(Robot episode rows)
▼▼▼
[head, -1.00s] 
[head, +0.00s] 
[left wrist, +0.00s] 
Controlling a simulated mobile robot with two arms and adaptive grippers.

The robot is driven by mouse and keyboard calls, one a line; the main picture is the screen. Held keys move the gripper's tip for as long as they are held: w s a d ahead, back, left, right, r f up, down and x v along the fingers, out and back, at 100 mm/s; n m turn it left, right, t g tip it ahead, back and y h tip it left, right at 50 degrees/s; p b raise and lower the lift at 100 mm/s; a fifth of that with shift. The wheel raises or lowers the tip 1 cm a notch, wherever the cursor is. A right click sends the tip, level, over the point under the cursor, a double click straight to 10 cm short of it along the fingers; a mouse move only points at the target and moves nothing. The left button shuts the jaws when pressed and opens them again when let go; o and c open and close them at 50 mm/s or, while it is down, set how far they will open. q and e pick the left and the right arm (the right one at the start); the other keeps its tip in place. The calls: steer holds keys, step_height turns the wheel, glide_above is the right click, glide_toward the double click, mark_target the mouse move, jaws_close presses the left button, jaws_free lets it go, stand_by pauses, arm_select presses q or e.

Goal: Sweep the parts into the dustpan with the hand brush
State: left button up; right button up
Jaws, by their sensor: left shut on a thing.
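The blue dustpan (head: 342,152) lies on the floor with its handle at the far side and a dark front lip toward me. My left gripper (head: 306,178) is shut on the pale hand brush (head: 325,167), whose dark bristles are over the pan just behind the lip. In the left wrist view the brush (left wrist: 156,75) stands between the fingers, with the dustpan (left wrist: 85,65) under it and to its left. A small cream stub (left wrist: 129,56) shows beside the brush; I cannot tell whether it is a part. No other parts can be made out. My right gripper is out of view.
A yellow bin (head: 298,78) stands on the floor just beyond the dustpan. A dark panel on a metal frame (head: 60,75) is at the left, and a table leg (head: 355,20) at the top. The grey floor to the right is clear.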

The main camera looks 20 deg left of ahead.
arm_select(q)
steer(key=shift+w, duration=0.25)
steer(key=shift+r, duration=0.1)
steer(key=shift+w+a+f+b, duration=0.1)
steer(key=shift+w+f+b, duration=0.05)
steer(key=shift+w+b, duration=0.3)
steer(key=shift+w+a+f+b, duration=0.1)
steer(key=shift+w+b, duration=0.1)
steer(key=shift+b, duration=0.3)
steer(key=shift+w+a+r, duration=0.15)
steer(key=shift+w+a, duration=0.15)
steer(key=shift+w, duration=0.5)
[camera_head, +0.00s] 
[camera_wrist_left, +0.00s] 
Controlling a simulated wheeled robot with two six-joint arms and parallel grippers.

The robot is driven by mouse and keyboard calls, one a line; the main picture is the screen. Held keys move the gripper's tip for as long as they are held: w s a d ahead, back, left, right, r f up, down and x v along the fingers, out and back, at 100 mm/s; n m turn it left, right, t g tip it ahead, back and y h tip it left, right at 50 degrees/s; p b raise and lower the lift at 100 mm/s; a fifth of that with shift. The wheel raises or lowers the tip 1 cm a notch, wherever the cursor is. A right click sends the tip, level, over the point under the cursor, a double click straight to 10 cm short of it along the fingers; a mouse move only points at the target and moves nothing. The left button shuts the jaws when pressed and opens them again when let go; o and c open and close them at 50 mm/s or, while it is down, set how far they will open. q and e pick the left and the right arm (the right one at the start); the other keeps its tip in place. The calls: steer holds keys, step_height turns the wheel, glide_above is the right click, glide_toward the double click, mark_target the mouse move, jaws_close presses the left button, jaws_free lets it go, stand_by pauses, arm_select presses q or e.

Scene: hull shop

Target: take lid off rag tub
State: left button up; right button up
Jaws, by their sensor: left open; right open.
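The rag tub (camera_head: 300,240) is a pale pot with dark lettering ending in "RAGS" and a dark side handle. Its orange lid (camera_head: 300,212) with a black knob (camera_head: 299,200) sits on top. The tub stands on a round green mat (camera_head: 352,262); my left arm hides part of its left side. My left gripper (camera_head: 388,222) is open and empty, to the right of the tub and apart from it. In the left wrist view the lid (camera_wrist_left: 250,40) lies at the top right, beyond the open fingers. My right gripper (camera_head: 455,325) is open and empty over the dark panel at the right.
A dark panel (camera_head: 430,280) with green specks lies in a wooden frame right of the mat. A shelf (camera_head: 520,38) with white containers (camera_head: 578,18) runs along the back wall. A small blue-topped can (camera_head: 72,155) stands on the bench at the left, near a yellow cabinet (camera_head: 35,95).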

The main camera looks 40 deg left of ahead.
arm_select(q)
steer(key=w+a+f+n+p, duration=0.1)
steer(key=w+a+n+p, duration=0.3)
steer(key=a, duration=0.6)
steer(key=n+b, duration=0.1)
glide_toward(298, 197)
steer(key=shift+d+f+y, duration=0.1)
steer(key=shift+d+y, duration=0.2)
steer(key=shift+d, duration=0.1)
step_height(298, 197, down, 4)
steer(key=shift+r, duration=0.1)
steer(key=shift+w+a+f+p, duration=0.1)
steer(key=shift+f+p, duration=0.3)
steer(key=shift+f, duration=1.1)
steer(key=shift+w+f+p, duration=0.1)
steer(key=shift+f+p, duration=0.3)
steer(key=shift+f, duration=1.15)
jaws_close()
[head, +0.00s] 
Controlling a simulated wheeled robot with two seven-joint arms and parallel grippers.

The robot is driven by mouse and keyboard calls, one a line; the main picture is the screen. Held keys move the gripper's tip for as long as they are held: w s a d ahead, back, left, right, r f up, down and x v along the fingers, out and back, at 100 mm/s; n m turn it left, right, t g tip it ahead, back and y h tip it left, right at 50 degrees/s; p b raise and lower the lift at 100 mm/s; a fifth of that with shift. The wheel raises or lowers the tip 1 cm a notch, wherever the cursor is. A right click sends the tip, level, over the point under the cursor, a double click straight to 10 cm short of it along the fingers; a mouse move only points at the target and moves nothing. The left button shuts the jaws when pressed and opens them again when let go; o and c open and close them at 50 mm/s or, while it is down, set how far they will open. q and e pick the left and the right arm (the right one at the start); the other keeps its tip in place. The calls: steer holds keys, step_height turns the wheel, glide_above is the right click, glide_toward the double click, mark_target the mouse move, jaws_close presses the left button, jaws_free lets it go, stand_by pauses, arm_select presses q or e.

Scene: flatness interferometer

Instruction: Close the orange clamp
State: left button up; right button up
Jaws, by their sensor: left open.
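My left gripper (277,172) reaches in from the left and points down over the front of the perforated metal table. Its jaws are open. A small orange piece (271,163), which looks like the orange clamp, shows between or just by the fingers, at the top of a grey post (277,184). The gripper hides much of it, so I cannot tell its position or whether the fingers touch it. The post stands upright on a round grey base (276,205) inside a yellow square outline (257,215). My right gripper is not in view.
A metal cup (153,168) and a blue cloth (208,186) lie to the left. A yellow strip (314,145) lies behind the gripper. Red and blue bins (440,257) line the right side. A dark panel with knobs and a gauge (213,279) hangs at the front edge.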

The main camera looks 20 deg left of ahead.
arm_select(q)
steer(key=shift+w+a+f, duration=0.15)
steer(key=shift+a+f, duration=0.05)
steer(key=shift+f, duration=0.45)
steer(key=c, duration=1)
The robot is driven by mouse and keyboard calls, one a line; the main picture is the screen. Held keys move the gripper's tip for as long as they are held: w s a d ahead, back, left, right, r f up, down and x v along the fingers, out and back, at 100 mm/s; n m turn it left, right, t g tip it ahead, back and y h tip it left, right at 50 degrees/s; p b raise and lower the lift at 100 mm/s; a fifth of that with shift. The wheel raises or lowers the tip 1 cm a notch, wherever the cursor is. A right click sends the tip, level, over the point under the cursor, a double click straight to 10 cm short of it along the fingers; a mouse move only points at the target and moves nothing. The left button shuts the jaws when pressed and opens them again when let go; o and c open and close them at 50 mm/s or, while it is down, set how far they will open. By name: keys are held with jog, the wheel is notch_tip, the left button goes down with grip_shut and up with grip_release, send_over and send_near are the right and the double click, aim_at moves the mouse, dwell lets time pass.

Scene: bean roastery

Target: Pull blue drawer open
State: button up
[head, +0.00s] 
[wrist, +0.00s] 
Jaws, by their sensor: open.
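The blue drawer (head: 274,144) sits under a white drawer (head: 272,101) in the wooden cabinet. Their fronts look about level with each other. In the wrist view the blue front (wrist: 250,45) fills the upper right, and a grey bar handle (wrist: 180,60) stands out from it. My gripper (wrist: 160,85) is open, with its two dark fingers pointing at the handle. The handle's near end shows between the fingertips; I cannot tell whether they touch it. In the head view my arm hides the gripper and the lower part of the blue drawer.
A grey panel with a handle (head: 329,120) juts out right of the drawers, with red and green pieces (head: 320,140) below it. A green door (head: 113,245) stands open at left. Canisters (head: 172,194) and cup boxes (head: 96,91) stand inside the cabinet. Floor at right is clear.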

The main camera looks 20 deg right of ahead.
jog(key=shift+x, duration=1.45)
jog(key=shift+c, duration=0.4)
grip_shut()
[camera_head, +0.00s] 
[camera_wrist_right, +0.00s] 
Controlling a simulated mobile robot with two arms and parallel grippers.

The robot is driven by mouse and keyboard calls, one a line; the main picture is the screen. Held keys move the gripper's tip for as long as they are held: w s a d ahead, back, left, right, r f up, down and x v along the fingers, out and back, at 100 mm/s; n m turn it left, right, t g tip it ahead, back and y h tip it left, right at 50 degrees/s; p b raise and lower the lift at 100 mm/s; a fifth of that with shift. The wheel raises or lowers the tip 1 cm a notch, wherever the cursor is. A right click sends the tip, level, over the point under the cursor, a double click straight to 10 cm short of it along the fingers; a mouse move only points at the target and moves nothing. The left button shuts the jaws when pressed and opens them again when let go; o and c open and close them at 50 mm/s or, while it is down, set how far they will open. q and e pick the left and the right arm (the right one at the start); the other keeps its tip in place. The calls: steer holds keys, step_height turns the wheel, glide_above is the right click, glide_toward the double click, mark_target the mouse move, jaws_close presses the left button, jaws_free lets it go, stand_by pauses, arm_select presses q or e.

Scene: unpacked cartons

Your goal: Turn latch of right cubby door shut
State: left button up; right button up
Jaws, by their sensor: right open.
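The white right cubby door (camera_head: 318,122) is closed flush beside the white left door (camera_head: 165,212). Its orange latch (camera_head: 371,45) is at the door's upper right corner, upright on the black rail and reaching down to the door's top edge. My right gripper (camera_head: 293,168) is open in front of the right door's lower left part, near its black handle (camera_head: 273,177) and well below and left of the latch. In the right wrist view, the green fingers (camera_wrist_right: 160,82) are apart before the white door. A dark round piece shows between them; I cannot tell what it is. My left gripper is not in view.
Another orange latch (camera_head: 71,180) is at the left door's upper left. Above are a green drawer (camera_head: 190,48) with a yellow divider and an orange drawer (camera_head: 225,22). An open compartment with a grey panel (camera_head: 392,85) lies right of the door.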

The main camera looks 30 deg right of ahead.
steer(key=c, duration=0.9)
▲▲▲
▸ Problem details
Write out only the lines that run from the line containing "[camera_wrist_right, +0.00s]" through the line containing "Controlling a simulated mobile robot with two arms and parallel", both included, exactly as they appear above.

▸ Solution to the problem
[camera_wrist_right, +0.00s] 
Controlling a simulated mobile robot with two arms and parallel grippers.

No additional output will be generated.